ATAP senior scientist Fernando Sannibale describes Max as “a reference standard for me, not only as a scientist but also as a person.” Max was one of those (extremely rare) physicists with extremely broad knowledge comprising pretty much all fields of physics, able to verify, in ten minutes on his office board, if an idea was feasible, and to estimate (within a factor of 2, as he usually remarked) all the consequent results. He did this with warmth and a sense of humor, not only clarifying a physics question, but wrapping it in a joke or a whimsical story.
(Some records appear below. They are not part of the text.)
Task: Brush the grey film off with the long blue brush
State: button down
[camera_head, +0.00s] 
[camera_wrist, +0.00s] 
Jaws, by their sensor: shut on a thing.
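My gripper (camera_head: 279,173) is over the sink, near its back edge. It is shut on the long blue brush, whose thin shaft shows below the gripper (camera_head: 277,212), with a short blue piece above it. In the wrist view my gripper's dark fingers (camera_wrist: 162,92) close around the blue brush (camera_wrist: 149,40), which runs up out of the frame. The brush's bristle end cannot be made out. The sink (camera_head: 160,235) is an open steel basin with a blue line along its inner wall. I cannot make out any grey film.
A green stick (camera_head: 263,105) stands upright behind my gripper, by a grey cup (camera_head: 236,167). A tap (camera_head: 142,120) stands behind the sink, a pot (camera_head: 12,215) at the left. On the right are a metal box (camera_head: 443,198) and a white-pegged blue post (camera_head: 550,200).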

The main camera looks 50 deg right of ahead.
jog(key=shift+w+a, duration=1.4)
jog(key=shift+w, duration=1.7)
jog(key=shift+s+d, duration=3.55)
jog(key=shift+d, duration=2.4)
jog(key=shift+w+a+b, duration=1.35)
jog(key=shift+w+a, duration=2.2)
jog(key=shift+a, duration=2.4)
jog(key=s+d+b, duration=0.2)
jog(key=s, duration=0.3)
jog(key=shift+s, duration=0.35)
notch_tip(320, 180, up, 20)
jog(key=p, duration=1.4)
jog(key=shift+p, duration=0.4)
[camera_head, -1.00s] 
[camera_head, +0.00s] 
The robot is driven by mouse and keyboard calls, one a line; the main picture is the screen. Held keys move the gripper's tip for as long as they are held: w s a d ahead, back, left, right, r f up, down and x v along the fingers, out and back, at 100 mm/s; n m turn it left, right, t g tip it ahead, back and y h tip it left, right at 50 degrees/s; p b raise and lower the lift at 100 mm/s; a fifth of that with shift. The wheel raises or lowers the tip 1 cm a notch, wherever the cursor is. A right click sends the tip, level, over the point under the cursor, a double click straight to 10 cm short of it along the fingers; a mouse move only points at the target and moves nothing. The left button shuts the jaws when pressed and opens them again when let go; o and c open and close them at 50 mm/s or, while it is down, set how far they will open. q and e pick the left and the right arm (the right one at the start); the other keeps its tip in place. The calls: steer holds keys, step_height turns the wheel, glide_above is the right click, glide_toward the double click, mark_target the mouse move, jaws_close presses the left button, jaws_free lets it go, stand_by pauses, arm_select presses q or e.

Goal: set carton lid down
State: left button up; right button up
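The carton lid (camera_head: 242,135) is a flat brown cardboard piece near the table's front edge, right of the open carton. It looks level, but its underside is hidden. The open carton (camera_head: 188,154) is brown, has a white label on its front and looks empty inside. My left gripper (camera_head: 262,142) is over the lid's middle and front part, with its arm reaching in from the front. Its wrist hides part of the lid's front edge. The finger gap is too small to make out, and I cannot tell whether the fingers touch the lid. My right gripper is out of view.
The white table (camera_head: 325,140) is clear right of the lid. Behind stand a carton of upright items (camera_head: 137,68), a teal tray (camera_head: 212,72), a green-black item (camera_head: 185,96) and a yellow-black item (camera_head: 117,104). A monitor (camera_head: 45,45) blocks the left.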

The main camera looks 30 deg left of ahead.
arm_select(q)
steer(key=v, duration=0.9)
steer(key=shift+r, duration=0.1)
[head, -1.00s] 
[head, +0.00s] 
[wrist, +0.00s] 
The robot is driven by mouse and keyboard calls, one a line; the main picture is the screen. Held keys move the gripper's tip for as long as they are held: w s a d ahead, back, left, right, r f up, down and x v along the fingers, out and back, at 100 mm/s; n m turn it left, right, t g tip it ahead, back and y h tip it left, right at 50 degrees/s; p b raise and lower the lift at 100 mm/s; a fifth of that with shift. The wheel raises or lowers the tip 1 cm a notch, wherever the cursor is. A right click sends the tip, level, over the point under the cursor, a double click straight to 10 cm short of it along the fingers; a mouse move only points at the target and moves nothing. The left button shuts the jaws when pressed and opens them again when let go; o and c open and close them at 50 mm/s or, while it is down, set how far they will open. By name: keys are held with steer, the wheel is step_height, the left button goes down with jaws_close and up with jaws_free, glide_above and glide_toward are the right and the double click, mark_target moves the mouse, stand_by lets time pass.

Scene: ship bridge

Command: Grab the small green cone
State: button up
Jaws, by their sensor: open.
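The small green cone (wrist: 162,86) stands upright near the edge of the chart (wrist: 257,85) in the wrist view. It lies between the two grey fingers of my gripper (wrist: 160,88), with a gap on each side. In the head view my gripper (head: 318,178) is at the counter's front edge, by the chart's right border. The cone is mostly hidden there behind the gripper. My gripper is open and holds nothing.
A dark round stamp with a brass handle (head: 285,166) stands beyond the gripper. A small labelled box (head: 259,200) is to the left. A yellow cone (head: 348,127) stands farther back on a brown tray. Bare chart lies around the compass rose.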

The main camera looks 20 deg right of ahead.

One particularly memorable dialog between Max and a student started with Max announcing: “Physicists are 3% of rats.” After pondering this for a few moments, the student replied, “Max, what do you mean?” “Look. They did experiment. They put rats in a cage with a high voltage electrode. 27% of rats touch the electrode one time, get shocked, never touch again. 70% of rats watched 27% of rats touch electrode, never touch in first place. But 3% of rats go up to electrode, touch from bottom, get shocked. Then they touch from side, get shocked. Then they touch from other side, get shocked. Then they touch from top, get shocked. They try to figure out what is going on. They are physicist rats.”
One of Max’s great insights was that as physicists, we should never design our experiments around what was sitting in our labs or in our heads. Max would remind us that “We should not be tied to iron!” We should choose deep and important problems, think hard about them, and develop the cleverest way to approach them that we can, learn new subjects, build new apparatus, and push our boundaries and limits as far as we can. Max’s work exemplified the curiosity, creativity, and rigor of physics at its best.
Max Zolotorev is survived by his wife of 55 years Alya, their children Irina and Yakov, and grandchildren Gersh and Giora.